- YOUR INSTRUCTIONS: Can you transcribe every line exactly and leave the pictures behind?

- MATERIAL:
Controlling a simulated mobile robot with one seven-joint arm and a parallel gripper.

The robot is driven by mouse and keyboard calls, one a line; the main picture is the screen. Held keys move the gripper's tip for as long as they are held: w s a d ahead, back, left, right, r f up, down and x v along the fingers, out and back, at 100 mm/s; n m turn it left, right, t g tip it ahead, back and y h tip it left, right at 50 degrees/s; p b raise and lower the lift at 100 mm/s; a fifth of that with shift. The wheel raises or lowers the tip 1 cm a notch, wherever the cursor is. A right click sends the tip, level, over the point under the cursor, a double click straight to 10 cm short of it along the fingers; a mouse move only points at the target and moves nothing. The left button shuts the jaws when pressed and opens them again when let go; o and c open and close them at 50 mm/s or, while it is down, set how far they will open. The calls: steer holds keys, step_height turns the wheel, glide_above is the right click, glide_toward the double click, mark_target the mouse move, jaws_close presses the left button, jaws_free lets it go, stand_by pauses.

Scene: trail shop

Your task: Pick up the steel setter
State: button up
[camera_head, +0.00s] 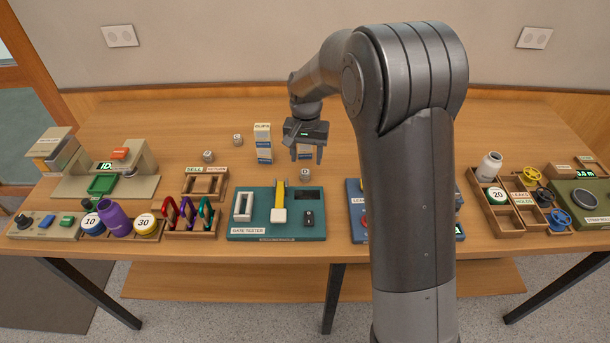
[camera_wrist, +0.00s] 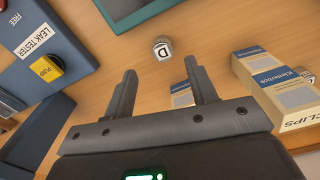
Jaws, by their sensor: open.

- COMPLETE ANSWER:
Controlling a simulated mobile robot with one seven-joint arm and a parallel gripper.

The robot is driven by mouse and keyboard calls, one a line; the main picture is the screen. Held keys move the gripper's tip for as long as they are held: w s a d ahead, back, left, right, r f up, down and x v along the fingers, out and back, at 100 mm/s; n m turn it left, right, t g tip it ahead, back and y h tip it left, right at 50 degrees/s; p b raise and lower the lift at 100 mm/s; a fifth of that with shift. The wheel raises or lowers the tip 1 cm a notch, wherever the cursor is. A right click sends the tip, level, over the point under the cursor, a double click straight to 10 cm short of it along the fingers; a mouse move only points at the target and moves nothing. The left button shuts the jaws when pressed and opens them again when let go; o and c open and close them at 50 mm/s or, while it is down, set how far they will open. The calls: steer holds keys, step_height turns the wheel, glide_above is the right click, glide_toward the double click, mark_target the mouse move, jaws_close presses the left button, jaws_free lets it go, stand_by pauses.

Scene: trail shop

Your task: Pick up the steel setter
State: button up
[camera_head, +0.00s] 
[camera_wrist, +0.00s] 
Jaws, by their sensor: open.

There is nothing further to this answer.